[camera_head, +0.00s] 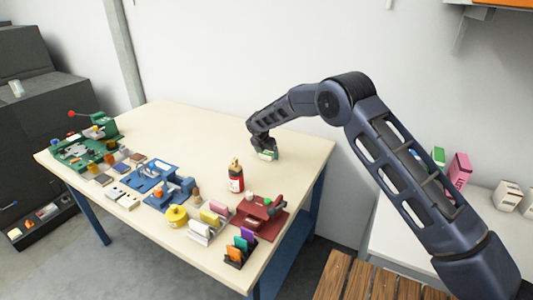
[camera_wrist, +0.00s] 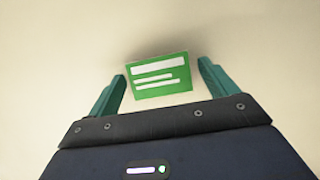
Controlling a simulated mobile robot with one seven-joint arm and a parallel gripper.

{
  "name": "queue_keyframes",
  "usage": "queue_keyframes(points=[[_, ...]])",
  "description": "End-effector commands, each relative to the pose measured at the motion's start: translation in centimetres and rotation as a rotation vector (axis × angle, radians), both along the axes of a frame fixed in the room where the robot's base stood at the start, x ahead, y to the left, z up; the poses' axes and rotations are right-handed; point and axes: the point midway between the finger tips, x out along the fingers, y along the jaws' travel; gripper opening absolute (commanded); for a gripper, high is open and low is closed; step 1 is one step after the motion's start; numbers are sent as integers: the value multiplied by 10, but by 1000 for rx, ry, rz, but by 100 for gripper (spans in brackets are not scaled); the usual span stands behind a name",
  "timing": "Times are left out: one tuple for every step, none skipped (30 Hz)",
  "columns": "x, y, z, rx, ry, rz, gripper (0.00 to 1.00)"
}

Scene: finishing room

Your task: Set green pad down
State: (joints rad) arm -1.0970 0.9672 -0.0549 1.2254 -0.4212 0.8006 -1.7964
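The green pad (camera_wrist: 158,91) has white label strips and shows between the two teal fingers in the wrist view. A narrow gap shows between the pad and the finger on each side. My gripper (camera_wrist: 161,68) is open around it. In the head view, my gripper (camera_head: 265,152) is low over the right back part of the pale table (camera_head: 205,130), with the pad (camera_head: 268,156) small at its tip. A soft shadow lies just beyond the pad's upper edge. Whether its underside touches the table is hard to see.
A red bottle (camera_head: 236,182) stands in front of my gripper. A red fixture (camera_head: 262,217), blue fixture (camera_head: 160,186), green fixture (camera_head: 78,152) and yellow round container (camera_head: 176,216) crowd the table's front and left. The back middle is clear.

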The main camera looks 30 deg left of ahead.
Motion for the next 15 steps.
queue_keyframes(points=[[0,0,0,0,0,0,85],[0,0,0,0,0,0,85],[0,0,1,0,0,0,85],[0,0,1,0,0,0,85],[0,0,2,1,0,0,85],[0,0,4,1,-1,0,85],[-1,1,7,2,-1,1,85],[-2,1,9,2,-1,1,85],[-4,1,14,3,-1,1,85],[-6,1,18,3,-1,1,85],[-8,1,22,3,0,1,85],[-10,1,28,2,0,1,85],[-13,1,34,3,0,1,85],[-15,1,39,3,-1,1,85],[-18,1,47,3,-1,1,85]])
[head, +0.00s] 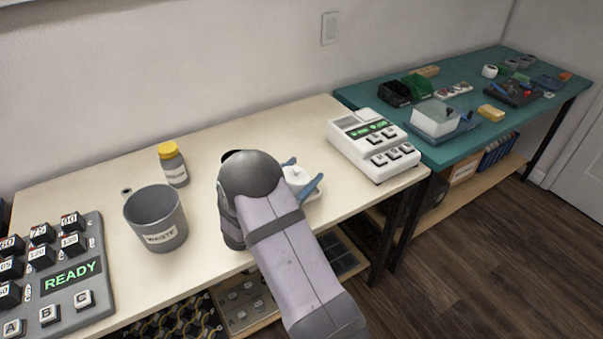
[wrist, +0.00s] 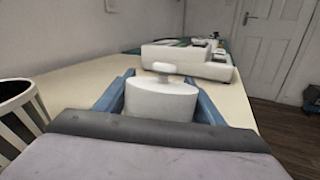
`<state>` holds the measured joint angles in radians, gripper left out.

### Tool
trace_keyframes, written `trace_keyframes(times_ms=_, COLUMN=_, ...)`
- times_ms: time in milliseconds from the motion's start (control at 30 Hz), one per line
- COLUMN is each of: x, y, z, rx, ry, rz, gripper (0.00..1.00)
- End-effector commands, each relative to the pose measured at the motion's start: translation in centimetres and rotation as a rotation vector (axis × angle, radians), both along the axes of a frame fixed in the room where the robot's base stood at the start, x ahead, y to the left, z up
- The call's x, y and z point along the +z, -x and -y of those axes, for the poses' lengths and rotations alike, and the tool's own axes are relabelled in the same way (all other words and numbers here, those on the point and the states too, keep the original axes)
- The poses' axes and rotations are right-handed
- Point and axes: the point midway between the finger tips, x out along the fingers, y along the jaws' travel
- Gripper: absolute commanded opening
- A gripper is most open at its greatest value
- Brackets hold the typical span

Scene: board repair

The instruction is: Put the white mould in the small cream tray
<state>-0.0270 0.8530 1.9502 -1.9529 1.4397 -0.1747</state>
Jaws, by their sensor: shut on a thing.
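The white mould (head: 296,174) is between the two blue fingers of my gripper (head: 302,174), over the front right part of the cream table. In the wrist view the mould (wrist: 160,101) is a rounded white block with a small knob on top, and it looks upright. My gripper (wrist: 160,92) is shut on it, with a blue finger at each side. A pale, low edge (head: 315,195) shows just below the mould in the head view; it may be the small cream tray, mostly hidden. I cannot tell whether the mould touches it.
A white device with keys (head: 368,143) stands right of my gripper. A grey waste bin (head: 155,218) and a yellow-capped bottle (head: 173,165) stand to the left. A grey READY panel (head: 70,282) is at far left. A teal table (head: 462,141) with parts adjoins at right.

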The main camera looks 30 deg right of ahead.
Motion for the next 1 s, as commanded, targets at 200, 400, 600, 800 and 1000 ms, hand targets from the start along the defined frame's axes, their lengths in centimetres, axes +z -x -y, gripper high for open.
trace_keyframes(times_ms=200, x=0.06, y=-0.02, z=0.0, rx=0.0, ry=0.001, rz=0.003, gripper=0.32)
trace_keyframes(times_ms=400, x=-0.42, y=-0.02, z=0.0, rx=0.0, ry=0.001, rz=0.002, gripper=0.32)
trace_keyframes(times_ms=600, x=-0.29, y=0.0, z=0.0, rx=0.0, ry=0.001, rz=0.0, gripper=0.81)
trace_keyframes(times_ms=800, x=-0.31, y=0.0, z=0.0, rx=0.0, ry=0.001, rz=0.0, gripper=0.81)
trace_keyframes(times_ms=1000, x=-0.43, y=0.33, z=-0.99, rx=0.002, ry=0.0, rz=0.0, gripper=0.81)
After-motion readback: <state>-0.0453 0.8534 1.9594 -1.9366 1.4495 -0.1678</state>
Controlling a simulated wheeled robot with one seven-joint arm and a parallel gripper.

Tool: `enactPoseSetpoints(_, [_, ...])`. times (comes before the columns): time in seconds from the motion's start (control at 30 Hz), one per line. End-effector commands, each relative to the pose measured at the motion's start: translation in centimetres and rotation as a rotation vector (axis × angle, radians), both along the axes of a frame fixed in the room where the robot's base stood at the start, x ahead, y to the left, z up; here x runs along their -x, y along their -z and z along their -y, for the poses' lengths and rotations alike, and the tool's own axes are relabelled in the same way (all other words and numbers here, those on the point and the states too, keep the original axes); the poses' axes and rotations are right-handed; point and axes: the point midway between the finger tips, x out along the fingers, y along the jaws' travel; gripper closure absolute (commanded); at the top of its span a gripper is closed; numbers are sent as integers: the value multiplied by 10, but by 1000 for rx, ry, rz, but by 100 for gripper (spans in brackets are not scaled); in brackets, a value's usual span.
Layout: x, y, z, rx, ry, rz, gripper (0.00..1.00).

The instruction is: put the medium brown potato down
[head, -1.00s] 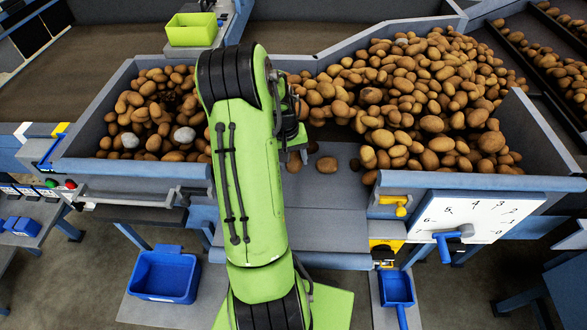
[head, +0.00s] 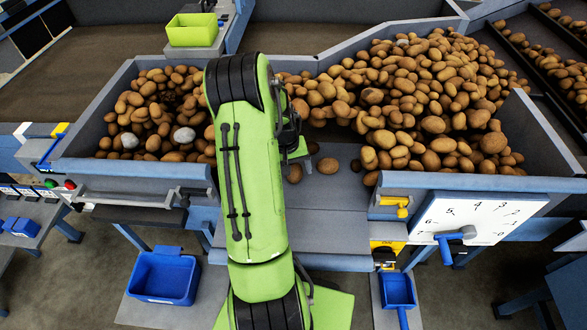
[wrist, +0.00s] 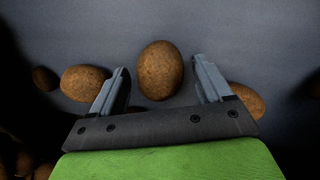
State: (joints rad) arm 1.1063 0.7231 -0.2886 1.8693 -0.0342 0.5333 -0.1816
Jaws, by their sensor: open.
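In the wrist view a brown potato (wrist: 160,70) lies on the grey surface, between and just beyond the two fingertips of my gripper (wrist: 162,78). The jaws are apart, with a gap between the potato and each finger. In the head view this looks like the potato (head: 294,173) on the grey chute (head: 310,225), close beside my green arm. My gripper is mostly hidden behind the arm there, with a part of it showing just above that potato.
Another potato (head: 328,165) lies close to its right. The left bin (head: 130,168) holds brown potatoes and pale lumps, and a large heap (head: 420,90) fills the right side. Blue trays (head: 163,277) stand below. The front of the chute is clear.

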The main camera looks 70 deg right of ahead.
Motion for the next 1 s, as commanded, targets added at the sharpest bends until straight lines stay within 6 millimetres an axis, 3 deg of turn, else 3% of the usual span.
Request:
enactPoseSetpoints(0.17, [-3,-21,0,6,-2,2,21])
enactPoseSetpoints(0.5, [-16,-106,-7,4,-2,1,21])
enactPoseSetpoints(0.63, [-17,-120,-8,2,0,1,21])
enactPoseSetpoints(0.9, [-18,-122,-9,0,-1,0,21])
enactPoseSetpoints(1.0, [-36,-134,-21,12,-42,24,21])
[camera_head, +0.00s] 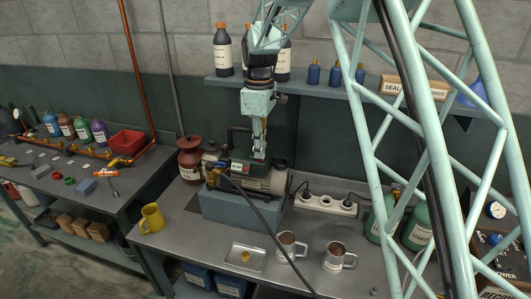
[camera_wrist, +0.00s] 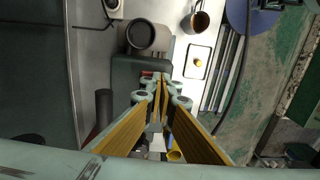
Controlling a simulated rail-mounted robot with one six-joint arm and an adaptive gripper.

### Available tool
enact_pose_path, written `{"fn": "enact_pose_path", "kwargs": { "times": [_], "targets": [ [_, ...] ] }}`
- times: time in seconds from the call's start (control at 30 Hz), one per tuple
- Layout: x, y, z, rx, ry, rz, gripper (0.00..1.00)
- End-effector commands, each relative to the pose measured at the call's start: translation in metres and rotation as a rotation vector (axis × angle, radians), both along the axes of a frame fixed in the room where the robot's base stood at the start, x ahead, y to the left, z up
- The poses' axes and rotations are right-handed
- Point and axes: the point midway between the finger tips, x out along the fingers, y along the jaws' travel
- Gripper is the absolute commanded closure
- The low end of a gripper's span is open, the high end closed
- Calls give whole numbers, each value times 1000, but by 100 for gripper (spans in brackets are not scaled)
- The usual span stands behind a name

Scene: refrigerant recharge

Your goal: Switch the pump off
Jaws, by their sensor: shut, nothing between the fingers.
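The pump (camera_head: 268,178) sits on a blue-grey block (camera_head: 240,208) on the middle bench. It has a silver motor cylinder, and a black hose runs from its front. The cylinder also shows in the wrist view (camera_wrist: 148,36). My gripper (camera_head: 259,154) points down just above the pump's top, shut and empty. In the wrist view its fingers (camera_wrist: 160,88) are together over the pump, hiding part of it. A small red patch (camera_wrist: 147,74) shows beside the fingertips; I cannot tell whether it is the switch. Whether the fingers touch the pump is unclear.
A red-brown canister (camera_head: 190,160) stands left of the pump, and a power strip (camera_head: 325,204) lies to its right. Two metal mugs (camera_head: 291,248) and a tray (camera_head: 247,257) are in front. A shelf with bottles (camera_head: 222,52) is behind. A yellow jug (camera_head: 152,218) stands left.

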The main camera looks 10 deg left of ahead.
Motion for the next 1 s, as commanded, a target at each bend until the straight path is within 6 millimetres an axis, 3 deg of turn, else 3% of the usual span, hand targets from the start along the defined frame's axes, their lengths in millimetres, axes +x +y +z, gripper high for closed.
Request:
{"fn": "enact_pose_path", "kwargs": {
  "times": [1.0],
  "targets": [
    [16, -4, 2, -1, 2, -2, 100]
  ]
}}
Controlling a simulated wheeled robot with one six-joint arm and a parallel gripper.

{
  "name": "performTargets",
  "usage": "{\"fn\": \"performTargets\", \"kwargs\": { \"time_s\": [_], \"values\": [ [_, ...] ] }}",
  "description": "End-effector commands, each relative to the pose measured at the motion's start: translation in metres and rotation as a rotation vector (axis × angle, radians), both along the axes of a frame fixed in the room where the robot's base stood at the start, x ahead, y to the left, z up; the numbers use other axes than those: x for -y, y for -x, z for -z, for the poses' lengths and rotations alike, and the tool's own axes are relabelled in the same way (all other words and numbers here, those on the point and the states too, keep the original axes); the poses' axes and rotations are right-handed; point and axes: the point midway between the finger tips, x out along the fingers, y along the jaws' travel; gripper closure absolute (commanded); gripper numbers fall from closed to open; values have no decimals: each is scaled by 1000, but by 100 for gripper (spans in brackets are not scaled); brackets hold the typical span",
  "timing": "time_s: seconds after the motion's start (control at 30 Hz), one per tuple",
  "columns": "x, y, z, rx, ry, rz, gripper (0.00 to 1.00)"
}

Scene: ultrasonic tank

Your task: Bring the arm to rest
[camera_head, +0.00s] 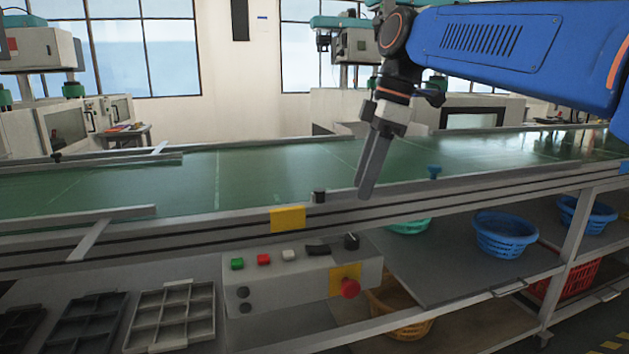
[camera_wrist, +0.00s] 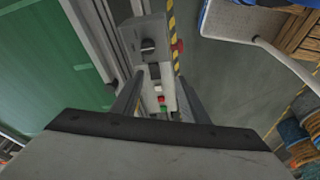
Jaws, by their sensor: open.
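My gripper (camera_head: 366,190) hangs from my blue arm at the right of the head view, its fingers pointing down in front of the green conveyor belt (camera_head: 260,178). In the wrist view my gripper (camera_wrist: 156,98) shows two dark fingers spread apart with nothing between them. Beyond the fingers lies the control box (camera_head: 300,285), with green, red and white buttons, a black knob and a red stop button (camera_head: 349,288). The control box also shows in the wrist view (camera_wrist: 144,30). I cannot tell the exact gap between the fingertips and the conveyor edge.
Blue baskets (camera_head: 503,236) stand on the shelf (camera_head: 440,265) under the conveyor at the right. A yellow basket (camera_head: 402,322) sits lower down. Grey divided trays (camera_head: 172,318) lie at the front left.

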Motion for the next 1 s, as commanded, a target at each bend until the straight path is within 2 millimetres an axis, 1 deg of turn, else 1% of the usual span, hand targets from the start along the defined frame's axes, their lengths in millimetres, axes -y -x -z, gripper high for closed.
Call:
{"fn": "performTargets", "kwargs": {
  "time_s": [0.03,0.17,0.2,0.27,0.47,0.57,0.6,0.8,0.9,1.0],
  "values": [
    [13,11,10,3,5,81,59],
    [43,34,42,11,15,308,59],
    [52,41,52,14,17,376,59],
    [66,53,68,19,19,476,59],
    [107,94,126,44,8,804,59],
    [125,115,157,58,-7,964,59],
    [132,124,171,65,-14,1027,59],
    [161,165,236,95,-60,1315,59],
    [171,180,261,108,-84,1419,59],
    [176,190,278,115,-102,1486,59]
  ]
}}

-- WRITTEN REQUEST --
Look through the entries and find each line that has the string "instruction". Copy those lines.

-- WORKED SOLUTION --
The instruction is: Put the white mould in the small cream tray
The instruction is: put the medium brown potato down

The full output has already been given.